#### [YOUR OBJECTIVE]
For each line below that contains the string "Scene", copy that line.

#### [RAW DATA]

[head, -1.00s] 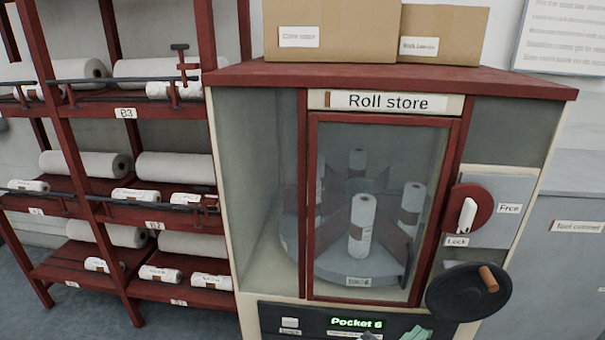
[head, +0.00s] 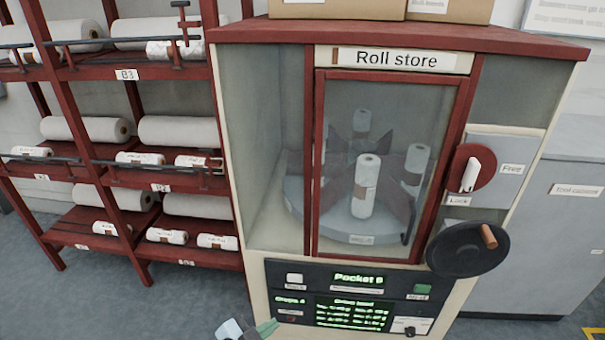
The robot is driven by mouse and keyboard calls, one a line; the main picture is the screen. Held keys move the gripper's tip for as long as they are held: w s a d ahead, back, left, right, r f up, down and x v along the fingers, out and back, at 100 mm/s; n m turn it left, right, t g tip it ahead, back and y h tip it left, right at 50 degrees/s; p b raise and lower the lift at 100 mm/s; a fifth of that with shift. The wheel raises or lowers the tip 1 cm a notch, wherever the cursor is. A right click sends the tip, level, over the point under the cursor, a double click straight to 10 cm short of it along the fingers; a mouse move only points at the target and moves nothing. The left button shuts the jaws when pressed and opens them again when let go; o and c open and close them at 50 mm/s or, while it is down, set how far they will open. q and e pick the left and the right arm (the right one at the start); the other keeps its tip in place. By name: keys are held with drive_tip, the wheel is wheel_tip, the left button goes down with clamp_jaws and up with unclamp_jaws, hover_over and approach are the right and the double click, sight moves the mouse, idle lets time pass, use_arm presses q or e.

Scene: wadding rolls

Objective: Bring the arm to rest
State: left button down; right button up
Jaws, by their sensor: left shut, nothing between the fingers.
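My left gripper (head: 262,328) shows only in part at the bottom edge of the head view, below the left part of the control panel (head: 301,311). It is shut and empty, with nothing held at its greenish fingertips. The rest of that arm is mostly cut off by the frame. My right gripper is out of view. The Roll store cabinet (head: 232,150) stands ahead, its glass door (head: 385,110) shut. Behind the glass a white roll (head: 365,186) stands upright on the round carousel (head: 335,225). The panel display (head: 358,278) appears to read "Pocket 6".
A red rack (head: 128,74) with several white rolls stands left of the cabinet. On the cabinet's right are a white lock lever (head: 470,175) and a black handwheel (head: 460,252) that sticks out. A grey tool cabinet (head: 565,240) stands further right. Floor shows at lower left.

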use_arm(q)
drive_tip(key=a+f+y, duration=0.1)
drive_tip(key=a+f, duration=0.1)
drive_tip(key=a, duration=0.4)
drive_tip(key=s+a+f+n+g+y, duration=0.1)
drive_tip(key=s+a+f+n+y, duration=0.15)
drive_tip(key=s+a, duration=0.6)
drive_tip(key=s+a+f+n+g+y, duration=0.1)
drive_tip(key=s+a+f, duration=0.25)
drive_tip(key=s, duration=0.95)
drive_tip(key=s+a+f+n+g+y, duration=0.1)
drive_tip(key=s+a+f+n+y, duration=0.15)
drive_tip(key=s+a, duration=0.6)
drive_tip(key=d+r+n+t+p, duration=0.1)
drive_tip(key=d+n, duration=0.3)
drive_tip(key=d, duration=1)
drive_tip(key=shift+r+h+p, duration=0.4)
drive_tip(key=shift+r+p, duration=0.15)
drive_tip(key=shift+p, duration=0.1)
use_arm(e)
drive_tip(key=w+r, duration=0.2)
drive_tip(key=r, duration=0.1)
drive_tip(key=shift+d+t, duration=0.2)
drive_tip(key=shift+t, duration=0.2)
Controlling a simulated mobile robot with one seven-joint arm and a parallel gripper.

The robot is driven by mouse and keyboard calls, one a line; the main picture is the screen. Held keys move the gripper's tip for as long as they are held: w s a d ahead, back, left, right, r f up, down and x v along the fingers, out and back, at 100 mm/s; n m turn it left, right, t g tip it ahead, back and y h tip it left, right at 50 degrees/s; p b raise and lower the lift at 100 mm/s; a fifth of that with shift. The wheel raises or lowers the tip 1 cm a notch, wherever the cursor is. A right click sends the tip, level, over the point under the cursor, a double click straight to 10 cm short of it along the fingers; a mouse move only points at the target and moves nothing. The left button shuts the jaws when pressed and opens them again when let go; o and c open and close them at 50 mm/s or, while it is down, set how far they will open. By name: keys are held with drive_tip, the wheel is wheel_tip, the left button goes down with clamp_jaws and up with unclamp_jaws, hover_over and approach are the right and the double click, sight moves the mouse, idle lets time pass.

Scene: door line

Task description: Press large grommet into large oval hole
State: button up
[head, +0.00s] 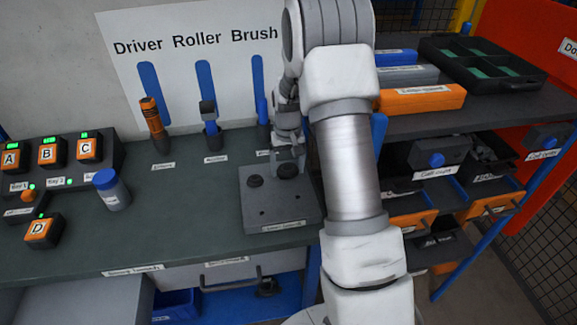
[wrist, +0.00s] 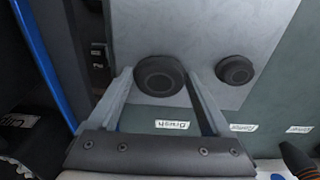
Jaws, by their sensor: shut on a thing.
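A grey board (head: 278,222) lies on the dark bench below my arm. My gripper (head: 289,167) is low over the board's back right part. In the wrist view my gripper's fingers (wrist: 163,88) stand on either side of a round black grommet (wrist: 160,75), shut on it. This grommet looks the larger of two, and the fingers point down at the board. A second black grommet (wrist: 237,70) sits on the board, apart from my fingers; it shows in the head view (head: 255,181) at the back left. The large oval hole is not visible; whether the held grommet is seated cannot be told.
Tool holders with an orange driver (head: 153,122) and a blue-handled tool (head: 210,122) stand behind the board. A blue-capped jar (head: 111,189) and lettered boxes (head: 42,232) are at left. A shelf with a black tray (head: 483,65) is at right. The bench between jar and board is clear.

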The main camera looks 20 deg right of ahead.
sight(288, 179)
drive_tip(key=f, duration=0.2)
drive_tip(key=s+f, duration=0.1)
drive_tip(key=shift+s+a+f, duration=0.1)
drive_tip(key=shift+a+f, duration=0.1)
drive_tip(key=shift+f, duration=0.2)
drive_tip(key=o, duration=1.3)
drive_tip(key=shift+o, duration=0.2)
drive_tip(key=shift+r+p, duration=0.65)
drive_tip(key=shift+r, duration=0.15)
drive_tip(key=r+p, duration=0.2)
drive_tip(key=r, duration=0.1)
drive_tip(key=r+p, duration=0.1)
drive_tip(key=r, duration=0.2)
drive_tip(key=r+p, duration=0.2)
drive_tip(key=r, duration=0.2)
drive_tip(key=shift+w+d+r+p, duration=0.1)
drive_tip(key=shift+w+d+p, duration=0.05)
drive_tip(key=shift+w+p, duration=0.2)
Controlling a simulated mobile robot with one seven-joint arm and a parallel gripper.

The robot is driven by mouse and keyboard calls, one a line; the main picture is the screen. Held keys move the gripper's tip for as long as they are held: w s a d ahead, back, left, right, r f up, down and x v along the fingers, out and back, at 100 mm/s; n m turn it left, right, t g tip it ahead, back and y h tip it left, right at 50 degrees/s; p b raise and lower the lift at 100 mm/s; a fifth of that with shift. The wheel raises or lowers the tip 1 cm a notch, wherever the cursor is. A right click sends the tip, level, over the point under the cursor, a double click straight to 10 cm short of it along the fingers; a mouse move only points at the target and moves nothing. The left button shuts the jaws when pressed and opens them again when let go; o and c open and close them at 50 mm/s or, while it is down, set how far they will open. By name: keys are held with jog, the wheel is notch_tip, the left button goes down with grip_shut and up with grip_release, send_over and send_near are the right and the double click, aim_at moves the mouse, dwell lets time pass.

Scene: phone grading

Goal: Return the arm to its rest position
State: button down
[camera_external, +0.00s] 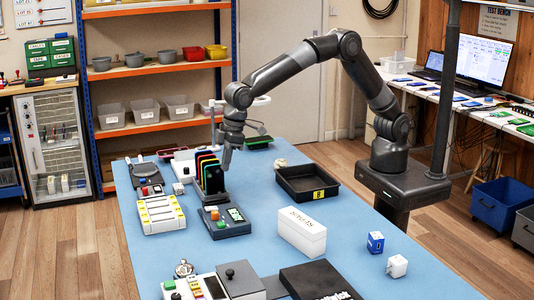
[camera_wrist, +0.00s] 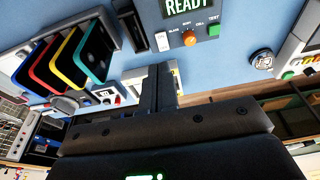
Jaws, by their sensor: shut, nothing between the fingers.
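My gripper (camera_external: 226,163) hangs pointing down above the blue table (camera_external: 350,225), beside a rack of coloured phones (camera_external: 208,172). In the wrist view my gripper (camera_wrist: 166,70) shows as dark fingers closed together, with nothing between them. The phones in the rack show in the wrist view (camera_wrist: 97,50) with red, yellow and blue edges, to the left of the fingers. My arm arches from its base at the right of the table over to the gripper.
A grey test device (camera_external: 228,228) stands in front of the rack; its READY screen shows in the wrist view (camera_wrist: 187,6). A black tray (camera_external: 306,184), a white box (camera_external: 301,233) and two small cubes stand on the table. Shelves with bins (camera_external: 150,110) stand behind.

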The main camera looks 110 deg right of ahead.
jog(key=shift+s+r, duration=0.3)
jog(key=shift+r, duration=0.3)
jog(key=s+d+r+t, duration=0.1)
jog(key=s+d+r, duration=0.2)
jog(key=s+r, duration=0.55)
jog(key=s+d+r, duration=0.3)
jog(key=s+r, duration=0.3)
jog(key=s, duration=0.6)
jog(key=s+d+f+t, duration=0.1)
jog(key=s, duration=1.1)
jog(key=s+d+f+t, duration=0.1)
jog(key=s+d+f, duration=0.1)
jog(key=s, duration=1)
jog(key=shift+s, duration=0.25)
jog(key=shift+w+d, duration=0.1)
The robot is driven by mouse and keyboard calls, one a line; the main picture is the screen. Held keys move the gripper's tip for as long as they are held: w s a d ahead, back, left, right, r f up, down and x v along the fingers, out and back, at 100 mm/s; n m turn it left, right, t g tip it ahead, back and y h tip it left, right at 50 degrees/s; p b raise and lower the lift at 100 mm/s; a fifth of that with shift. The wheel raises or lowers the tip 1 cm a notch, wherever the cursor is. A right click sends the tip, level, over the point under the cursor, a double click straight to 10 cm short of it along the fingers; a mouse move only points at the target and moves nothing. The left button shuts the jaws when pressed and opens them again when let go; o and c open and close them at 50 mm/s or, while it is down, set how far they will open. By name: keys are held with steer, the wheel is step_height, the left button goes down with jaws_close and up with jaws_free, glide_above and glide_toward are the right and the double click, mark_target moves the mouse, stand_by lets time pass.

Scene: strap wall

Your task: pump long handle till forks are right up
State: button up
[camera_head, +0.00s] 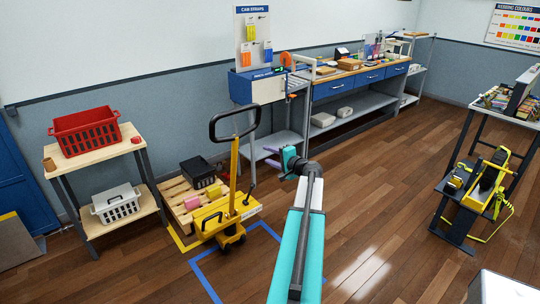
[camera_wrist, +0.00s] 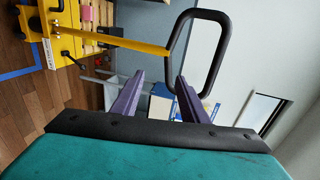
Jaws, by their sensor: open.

#### [ANSWER TO THE PROBLEM]
Scene: wadding rolls
Scene: door line
Scene: phone grading
Scene: strap wall

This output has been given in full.